Groups met Wednesday to draft three more resolutions urging lawmakers,
many of whom are on the November ballot, to wade even deeper into the
use — and misuse — of the water table in the region.
That brings the total to seven. In August, UMRA penned the first four
resolutions, which call for stricter monitoring of drilling and
deep-mining practices, as related to rivers and streams.
The environmental ramifications of employing Marcellus Shale gas as an
energy source continue to concern UMRA and other watershed advocates,
even as they all agree that it is a viable wellspring in the years
ahead for a U.S. thirsting for energy.
Marcellus Shale is a 450,000-year-old geographic formation that runs
thousands of feet below a large chunk of Appalachia and the Allegheny
Mountains, including West Virginia, Pennsylvania, Maryland, Virginia
and parts of Ohio.
Experts say that the natural gas the formation contains can supply
energy needs in the U.S. for at least 10 years, and maybe even 15.

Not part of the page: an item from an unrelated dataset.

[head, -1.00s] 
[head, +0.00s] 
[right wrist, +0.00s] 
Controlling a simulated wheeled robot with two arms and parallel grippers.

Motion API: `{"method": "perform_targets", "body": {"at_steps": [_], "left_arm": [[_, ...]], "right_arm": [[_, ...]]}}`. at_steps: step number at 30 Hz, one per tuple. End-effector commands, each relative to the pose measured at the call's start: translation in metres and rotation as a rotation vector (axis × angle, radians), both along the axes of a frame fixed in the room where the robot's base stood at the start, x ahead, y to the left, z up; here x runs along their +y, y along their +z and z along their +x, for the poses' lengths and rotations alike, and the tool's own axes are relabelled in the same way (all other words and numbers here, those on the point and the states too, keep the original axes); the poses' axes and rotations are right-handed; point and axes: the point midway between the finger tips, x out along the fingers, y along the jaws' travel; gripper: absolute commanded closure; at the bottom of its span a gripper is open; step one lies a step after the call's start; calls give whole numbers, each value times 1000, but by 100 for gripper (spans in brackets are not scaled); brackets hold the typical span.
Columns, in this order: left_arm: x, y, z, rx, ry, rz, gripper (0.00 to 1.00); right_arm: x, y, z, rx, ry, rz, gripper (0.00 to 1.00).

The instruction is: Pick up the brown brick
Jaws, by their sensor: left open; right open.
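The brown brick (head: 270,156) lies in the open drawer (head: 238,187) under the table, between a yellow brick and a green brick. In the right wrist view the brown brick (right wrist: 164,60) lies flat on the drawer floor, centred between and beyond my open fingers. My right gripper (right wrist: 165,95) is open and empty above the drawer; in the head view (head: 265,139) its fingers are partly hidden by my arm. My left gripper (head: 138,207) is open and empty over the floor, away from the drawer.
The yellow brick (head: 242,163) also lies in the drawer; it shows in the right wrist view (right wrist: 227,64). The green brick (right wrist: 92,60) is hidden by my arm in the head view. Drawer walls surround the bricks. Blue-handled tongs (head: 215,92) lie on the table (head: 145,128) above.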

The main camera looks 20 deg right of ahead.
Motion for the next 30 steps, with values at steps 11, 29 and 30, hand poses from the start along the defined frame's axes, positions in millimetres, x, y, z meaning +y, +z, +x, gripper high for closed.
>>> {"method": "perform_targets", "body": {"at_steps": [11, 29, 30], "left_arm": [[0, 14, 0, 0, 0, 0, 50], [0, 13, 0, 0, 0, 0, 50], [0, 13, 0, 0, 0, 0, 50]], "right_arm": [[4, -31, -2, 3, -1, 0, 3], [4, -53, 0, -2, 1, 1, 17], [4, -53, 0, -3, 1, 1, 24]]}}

But it isn’t giving up its treasures easily. The formation lies as deep
as 8,000 feet below the terrain, which, more often than not, is rural
and rugged.
Drilling into Marcellus Shale means using millions of gallons of
chemically treated water to fracture, or “frack,” stone below the
ground to release the gas.
That means pulling the water out of streams first.
And then figuring out what to do with chemically treated “frack water”
once the work is done.
Either way, said Paul Ziemkiewicz, who directs the WVU-based West
Virginia Water Research Institute, the environment is compromised.

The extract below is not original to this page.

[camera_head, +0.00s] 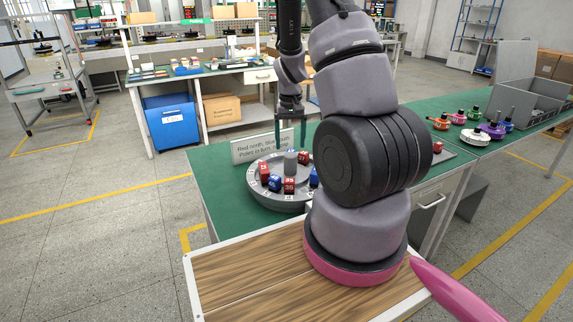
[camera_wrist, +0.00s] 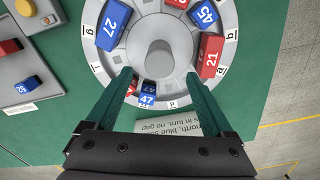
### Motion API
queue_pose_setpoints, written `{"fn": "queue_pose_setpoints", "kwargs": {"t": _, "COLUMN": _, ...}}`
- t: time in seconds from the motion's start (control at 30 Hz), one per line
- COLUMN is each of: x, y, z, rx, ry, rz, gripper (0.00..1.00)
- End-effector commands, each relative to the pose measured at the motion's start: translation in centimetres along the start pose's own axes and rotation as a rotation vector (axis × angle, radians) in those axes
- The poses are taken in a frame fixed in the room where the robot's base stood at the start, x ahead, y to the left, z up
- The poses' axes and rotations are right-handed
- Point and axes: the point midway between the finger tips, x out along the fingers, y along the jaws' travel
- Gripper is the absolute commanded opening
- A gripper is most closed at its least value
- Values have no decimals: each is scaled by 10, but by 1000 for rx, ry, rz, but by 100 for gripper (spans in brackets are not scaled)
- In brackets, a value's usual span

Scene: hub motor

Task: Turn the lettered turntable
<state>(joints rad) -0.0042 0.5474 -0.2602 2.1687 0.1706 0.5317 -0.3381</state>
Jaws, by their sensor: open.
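The lettered turntable (camera_head: 257,196) is a round grey disc on the green table, with a lettered rim and a grey centre post (camera_head: 290,162). Red and blue numbered blocks stand around the post. The wrist view shows the turntable's post (camera_wrist: 157,60) with blue block 27 (camera_wrist: 112,25), blue block 45 (camera_wrist: 204,14), red block 21 (camera_wrist: 210,58) and blue block 47 (camera_wrist: 148,97). My gripper (camera_head: 290,146) is open above the turntable's far side. In the wrist view my gripper's fingers (camera_wrist: 158,76) spread either side of block 47; contact cannot be told.
A sign (camera_head: 262,146) about red north and blue south stands behind the turntable. In the wrist view a grey panel (camera_wrist: 38,65) with red and blue blocks lies at left. Colourful parts (camera_head: 480,135) and a grey bin (camera_head: 525,98) are at the right.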

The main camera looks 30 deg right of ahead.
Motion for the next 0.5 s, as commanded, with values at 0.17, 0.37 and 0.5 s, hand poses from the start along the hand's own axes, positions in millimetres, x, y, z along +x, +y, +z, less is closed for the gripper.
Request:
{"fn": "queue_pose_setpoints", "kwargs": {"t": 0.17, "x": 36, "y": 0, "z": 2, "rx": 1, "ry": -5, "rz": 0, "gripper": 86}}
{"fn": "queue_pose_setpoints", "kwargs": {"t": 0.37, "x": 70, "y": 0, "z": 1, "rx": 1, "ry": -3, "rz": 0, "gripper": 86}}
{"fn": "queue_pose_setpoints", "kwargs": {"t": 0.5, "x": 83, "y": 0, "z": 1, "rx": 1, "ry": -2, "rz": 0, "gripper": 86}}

And Marcellus Shale isn’t the main culprit,the researcher said. Most of
the water issues come from the region’s mealticket of coal mining.

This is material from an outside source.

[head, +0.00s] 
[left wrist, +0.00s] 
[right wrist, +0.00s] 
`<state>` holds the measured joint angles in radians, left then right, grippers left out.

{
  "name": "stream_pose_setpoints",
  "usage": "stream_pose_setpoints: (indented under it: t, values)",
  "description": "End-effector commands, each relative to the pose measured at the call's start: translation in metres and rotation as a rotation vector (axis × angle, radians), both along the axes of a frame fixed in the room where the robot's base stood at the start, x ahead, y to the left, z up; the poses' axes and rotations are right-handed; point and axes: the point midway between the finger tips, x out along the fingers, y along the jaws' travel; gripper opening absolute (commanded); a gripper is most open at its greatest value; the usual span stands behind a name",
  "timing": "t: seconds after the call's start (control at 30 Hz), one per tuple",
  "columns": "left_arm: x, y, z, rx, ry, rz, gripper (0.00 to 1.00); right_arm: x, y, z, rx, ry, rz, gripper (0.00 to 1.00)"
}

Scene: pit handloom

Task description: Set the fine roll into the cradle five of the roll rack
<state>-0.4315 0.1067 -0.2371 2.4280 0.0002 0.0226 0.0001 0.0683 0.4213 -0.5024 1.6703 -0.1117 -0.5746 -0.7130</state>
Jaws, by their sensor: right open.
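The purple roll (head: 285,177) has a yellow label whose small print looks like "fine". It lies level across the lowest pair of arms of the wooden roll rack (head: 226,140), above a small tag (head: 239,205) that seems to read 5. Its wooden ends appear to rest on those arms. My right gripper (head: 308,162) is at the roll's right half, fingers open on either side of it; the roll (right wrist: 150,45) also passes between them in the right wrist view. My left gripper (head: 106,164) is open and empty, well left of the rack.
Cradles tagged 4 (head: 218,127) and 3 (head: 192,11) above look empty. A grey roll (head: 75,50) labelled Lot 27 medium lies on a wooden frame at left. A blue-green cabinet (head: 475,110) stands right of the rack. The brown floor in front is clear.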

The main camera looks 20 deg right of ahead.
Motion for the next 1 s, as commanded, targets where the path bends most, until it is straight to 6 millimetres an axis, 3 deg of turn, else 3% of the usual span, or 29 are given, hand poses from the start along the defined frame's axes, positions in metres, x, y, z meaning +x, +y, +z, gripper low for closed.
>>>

Ziemkiewicz said a state road official in Pennsylvania last February
tried to tell him that elevated levels of sodium and chloride found in
Dunkard Creek, near Bobtown, Pa., came from road salt that crews dumped
on nearby routes because of February’s unprecedented snowfall.
Water with those levels, though, is found in deep mines.
“This ain’t road salt,” he said, being ungrammatical to make his point.
UMRA’s point of the day, Pallay said, came in the three new resolutions
unanimously approved by members Wednesday.
They are:
- Statewide reviews of oil and gas production practices in
West Virginia, followed by a special session of the Legislature to act
on those findings.
- A high-level panel of watchdog-experts from the U.S.
Environmental Protection Agency and U.S. Geological Survey looking for
better ways to flush out contaminated water after natural gas
extraction from the Marcellus Shale formation.
- The formation of a federal task force to look at the
infrastructure particulars of Marcellus Shale production, including
rural roads damaged by heavy truck traffic.
Pallay said this is a chance for UMRA to make a splash.
“Let your lawmakers know,” he said. “This is important.”